DATA »
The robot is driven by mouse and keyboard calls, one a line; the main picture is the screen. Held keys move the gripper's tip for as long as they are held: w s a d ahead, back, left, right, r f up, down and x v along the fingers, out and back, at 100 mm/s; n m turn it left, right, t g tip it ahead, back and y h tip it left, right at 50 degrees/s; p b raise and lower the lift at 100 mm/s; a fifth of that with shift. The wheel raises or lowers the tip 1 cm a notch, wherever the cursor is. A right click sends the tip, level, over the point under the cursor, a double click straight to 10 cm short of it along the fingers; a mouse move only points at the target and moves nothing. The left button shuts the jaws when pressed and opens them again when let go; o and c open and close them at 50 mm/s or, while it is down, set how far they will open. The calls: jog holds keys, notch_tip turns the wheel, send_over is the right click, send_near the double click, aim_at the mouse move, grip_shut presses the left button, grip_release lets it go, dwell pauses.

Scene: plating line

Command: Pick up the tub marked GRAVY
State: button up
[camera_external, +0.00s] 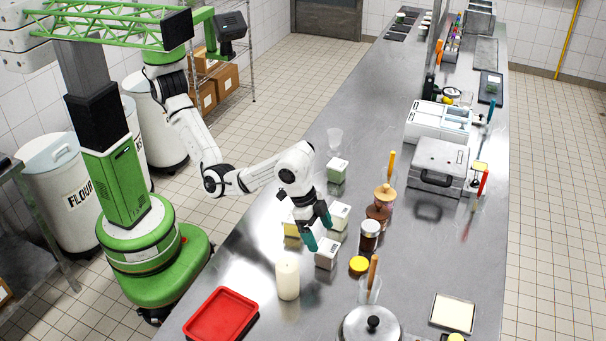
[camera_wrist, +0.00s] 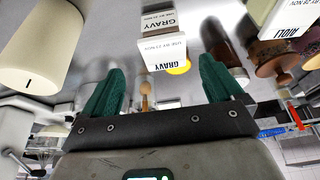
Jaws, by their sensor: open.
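The tub marked GRAVY (camera_wrist: 163,48) is a small white box with dark lettering; it shows upside down in the wrist view, ahead of my fingers and sideways between them. In the external view the white tub (camera_external: 326,254) beside the candle appears to be the same one, standing on the steel counter. My gripper (camera_external: 319,234) is open, with its green fingers just above and behind this tub. In the wrist view my gripper (camera_wrist: 162,68) has nothing between its fingers, and the tub looks apart from them.
A tub marked AIOLI (camera_wrist: 287,20) stands close by, with another tub (camera_external: 337,171) farther back. A cream candle (camera_external: 288,280) stands left of the GRAVY tub. A dark jar (camera_external: 369,236) and yellow lid (camera_external: 359,265) are to its right. A red tray (camera_external: 221,317) lies front left.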

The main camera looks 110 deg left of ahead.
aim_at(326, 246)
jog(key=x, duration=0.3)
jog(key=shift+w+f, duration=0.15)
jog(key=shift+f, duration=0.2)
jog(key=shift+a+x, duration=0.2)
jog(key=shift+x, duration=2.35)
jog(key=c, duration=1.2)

INSTRUCTION » From the top of the listing above, repeat each line exactly until you reach the line containing "[camera_wrist, +0.00s]", and repeat that one too. Leave the pictures out.

REPLY TO THE EXERCISE »
The robot is driven by mouse and keyboard calls, one a line; the main picture is the screen. Held keys move the gripper's tip for as long as they are held: w s a d ahead, back, left, right, r f up, down and x v along the fingers, out and back, at 100 mm/s; n m turn it left, right, t g tip it ahead, back and y h tip it left, right at 50 degrees/s; p b raise and lower the lift at 100 mm/s; a fifth of that with shift. The wheel raises or lowers the tip 1 cm a notch, wherever the cursor is. A right click sends the tip, level, over the point under the cursor, a double click straight to 10 cm short of it along the fingers; a mouse move only points at the target and moves nothing. The left button shuts the jaws when pressed and opens them again when let go; o and c open and close them at 50 mm/s or, while it is down, set how far they will open. The calls: jog holds keys, notch_tip turns the wheel, send_over is the right click, send_near the double click, aim_at the mouse move, grip_shut presses the left button, grip_release lets it go, dwell pauses.

Scene: plating line

Command: Pick up the tub marked GRAVY
State: button up
[camera_external, +0.00s] 
[camera_wrist, +0.00s] 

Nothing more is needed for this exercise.